University of Bologna

Associate Professor in Sociology of Cultural and Communicative Processes, I carry out research on the way in which media – digital and otherwise – intersect with street protests and social movements. I am currently Principal Investigator of the BIT-ACT research project, which has received funding from the Starting Grant 2018 programme of the European Research Council. As part of the BIT-ACT project I investigate the creation and use of digital media by civil society actors to fight corruption.

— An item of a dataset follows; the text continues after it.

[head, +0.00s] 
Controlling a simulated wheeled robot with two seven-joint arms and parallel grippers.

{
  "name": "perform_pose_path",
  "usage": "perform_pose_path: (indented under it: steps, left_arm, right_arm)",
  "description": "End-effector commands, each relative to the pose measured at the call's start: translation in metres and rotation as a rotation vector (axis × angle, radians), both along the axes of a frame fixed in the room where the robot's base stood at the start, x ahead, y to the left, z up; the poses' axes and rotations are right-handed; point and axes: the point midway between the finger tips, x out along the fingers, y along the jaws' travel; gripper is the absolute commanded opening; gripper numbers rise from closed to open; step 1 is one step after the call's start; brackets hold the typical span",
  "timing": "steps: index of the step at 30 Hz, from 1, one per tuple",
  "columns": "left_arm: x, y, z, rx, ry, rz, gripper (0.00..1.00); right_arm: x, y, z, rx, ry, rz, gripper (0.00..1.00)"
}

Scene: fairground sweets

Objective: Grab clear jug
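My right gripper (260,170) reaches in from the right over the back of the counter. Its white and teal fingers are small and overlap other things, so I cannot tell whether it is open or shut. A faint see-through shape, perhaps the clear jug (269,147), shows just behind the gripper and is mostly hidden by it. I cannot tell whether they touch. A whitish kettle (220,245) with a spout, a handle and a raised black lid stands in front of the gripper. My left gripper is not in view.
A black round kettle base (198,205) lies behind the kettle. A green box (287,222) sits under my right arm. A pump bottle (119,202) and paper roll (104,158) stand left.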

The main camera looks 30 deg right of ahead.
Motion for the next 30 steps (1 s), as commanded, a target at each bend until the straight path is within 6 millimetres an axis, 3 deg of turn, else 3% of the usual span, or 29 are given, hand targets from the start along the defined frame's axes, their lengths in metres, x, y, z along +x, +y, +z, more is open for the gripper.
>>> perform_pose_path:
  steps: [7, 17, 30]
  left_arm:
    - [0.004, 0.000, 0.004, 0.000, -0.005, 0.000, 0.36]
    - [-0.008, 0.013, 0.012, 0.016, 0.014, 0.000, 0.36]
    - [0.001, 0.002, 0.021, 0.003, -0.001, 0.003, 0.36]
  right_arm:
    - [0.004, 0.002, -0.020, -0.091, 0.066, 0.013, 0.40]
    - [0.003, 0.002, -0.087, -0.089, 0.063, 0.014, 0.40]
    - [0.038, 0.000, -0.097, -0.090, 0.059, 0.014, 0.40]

For more info on this research project, please visit the BIT-ACT website.

Current Research Interests and Projects

  • I am currently working as Principal Investigator, based at the University of Bologna, of the ERC Starting Grant research project BIT-ACT Bottom-up initiatives and anti-corruption technologies: how citizens use ICTs to fight corruption funded by the European Research Council, from 2019 to 2024.
  • Since 2015, I have been involved as a collaborator expert on social movements in the research project Oil-Tourism Interface and Social-Ecological Change in the North Atlantic funded by the Insight Grant, Canadian Social Sciences and Humanities Research Council.

Past Research Interests and Projects

  • From 2015 to 2019, I worked at the Scuola Normale Superiore as the Principal Investigator of the research project PiCME – Political participation in Complex Media Environments: A Multi-Level and Multi-Method Approach funded by the Italian Ministry of Education, University and Research through the grant S.I.R. – Scientific Independence of young Researchers.
  • From 2015 to 2017, I have been the co-investigator of the Social Movements and Media Technologies Seminar Series, funded by the Economic and Social Research Council (ESRC) and jointly organised by the Centre for Global Media and Democracy (CGMD) at Goldsmiths University of London and the Centre on Social Movement Studies (COSMOS), Institute of Humanities and Social Sciences, Scuola Normale Superiore, Florence.
  • From 2015 to 2017, I worked as co-investigator in the Protest Media Protest Media Ecologies: Communicative Affordances for Social Change in the Digital Era funded by the Insight Development Grant, Canadian Social Sciences and Humanities Research Council.
  • From 2013 to 2015, I have conducted research on social movement and civil society actors struggling against corruption and organized crime in Italy and other European countries, in the framework of the ANTICORRP project, funded by the European Commission and with the WP11 research team Robert Schuman Centre for Advanced Studies, European University Institute.